** Goal **
Return all of the data exactly, with nothing left out but the pictures.

** Data excerpts **
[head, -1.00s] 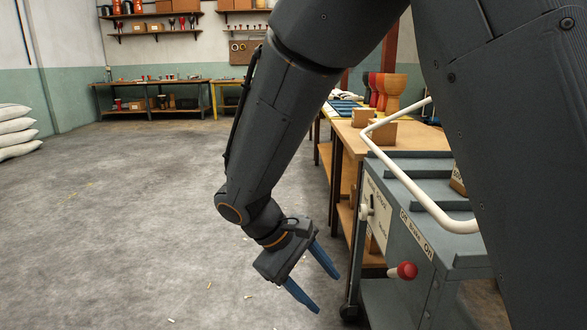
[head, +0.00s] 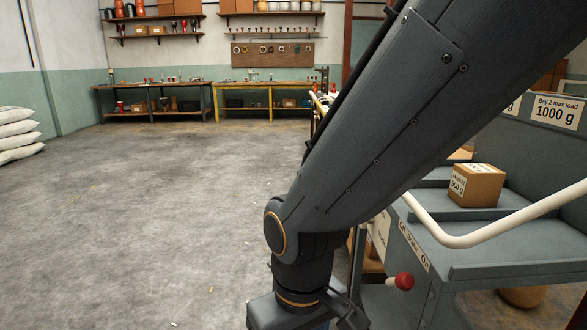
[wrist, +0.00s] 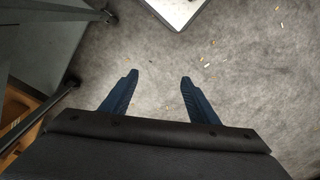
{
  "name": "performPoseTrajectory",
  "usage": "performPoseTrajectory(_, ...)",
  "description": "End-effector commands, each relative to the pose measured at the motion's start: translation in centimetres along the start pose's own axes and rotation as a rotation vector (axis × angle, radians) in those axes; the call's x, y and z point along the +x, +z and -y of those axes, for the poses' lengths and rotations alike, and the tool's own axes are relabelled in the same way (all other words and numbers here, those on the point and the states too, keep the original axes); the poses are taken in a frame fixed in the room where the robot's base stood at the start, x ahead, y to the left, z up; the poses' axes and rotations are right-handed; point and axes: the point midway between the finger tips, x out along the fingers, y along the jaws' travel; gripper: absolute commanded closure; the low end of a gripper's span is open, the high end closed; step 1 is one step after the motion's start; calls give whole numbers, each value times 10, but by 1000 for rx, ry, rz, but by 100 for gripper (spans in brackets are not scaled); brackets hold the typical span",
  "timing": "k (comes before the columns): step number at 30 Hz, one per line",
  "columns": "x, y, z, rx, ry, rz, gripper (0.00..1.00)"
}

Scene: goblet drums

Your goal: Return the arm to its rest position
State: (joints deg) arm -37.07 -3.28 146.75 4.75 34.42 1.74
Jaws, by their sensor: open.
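My gripper (wrist: 158,82) shows in the wrist view with its two blue fingers spread apart and nothing between them. It points down over bare concrete floor. In the head view my arm slants from the upper right down to the lower middle. The wrist is at the bottom edge there, and the fingertips are out of that picture.
A grey cart (head: 485,250) with a white handle (head: 480,235) and red knob (head: 404,281) stands close right of my arm. A cardboard box (head: 476,185) marked 500 g sits on it. Workbenches (head: 155,84) line the back wall. White sacks (head: 17,135) lie far left. The left floor is clear.

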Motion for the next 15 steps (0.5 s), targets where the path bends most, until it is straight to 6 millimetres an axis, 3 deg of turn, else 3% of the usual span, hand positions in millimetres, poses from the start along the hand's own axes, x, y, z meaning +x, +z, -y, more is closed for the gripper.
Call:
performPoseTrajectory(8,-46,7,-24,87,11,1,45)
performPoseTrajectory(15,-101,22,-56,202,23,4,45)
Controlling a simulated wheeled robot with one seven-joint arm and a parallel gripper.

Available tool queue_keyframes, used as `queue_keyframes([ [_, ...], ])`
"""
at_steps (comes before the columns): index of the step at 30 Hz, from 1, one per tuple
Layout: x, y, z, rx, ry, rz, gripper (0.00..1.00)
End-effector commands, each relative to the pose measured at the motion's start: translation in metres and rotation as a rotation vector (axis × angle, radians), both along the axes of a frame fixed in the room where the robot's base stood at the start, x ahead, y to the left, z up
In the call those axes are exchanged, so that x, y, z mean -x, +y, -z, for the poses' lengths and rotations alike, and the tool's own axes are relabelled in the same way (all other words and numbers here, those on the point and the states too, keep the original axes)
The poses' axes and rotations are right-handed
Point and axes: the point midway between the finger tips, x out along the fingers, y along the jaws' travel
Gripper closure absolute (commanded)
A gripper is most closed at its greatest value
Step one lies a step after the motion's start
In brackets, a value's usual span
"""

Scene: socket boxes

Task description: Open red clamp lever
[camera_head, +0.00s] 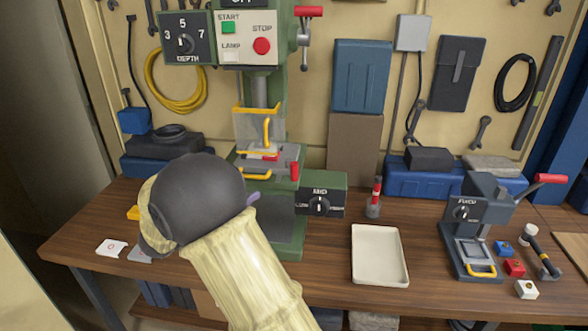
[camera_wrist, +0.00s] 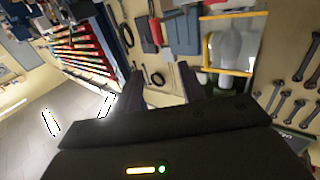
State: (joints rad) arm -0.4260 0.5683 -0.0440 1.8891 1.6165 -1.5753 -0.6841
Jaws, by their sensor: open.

** Exercise output **
[head, -1.00s] 
[head, +0.00s] 
[wrist, +0.00s] 
{
  "name": "performPoseTrajectory",
  "usage": "performPoseTrajectory(_, ...)",
  "description": "End-effector commands, each relative to the pose measured at the motion's start: translation in centimetres along the start pose's own axes and rotation as a rotation vector (axis × angle, radians) in those axes; the call's x, y and z point along the +x, +z and -y of those axes, for the poses' lengths and rotations alike, and the tool's own axes are relabelled in the same way (all other words and numbers here, those on the point and the states too, keep the original axes); the poses are taken in a frame fixed in the room where the robot's base stood at the start, x ahead, y to the left, z up; the poses' axes and rotations are right-handed; point and axes: the point midway between the finger tips, x out along the fingers, y along the jaws' travel; gripper: absolute commanded closure; the low end of a gripper's span is open, the high end closed; step 1 is one step after the motion's start; calls give whole numbers, each value times 10, but by 1000 for rx, ry, rz, but by 100 for gripper (spans in brackets are not scaled); brackets hold the typical span",
  "timing": "k (comes before the columns): step number at 30 Hz, one per line",
  "columns": "x, y, z, rx, ry, rz, gripper (0.00..1.00)"
}

Scene: goblet drums

Your goal: Return the arm to its rest position
State: (joints deg) arm -37.07 -3.28 146.75 4.75 34.42 1.74
Jaws, by their sensor: open.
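My gripper (wrist: 158,82) shows in the wrist view with its two blue fingers spread apart and nothing between them. It points down over bare concrete floor. In the head view my arm slants from the upper right down to the lower middle. The wrist is at the bottom edge there, and the fingertips are out of that picture.
A grey cart (head: 485,250) with a white handle (head: 480,235) and red knob (head: 404,281) stands close right of my arm. A cardboard box (head: 476,185) marked 500 g sits on it. Workbenches (head: 155,84) line the back wall. White sacks (head: 17,135) lie far left. The left floor is clear.

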Motion for the next 15 steps (0.5 s), targets where the path bends most, until it is straight to 6 millimetres an axis, 3 deg of turn, else 3% of the usual span, hand positions in millimetres, poses from the start along the hand's own axes, x, y, z meaning +x, +z, -y, more is closed for the gripper.
Call:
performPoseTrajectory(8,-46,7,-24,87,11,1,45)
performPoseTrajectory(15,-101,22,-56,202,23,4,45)
Controlling a simulated wheeled robot with one seven-joint arm and a parallel gripper.

Available tool queue_keyframes, used as `queue_keyframes([ [_, ...], ])`
"""
at_steps (comes before the columns): index of the step at 30 Hz, from 1, one per tuple
Layout: x, y, z, rx, ry, rz, gripper (0.00..1.00)
End-effector commands, each relative to the pose measured at the motion's start: translation in metres and rotation as a rotation vector (axis × angle, radians), both along the axes of a frame fixed in the room where the robot's base stood at the start, x ahead, y to the left, z up
In the call those axes are exchanged, so that x, y, z mean -x, +y, -z, for the poses' lengths and rotations alike, and the tool's own axes are relabelled in the same way (all other words and numbers here, those on the point and the states too, keep the original axes)
The poses' axes and rotations are right-handed
Point and axes: the point midway between the finger tips, x out along the fingers, y along the jaws' travel
Gripper closure absolute (commanded)
A gripper is most closed at its greatest value
Step one lies a step after the motion's start
In brackets, a value's usual span
"""

Scene: socket boxes

Task description: Open red clamp lever
[camera_head, +0.00s] 
[camera_wrist, +0.00s] 
State: (joints rad) arm -0.4260 0.5683 -0.0440 1.8891 1.6165 -1.5753 -0.6841
Jaws, by their sensor: open.

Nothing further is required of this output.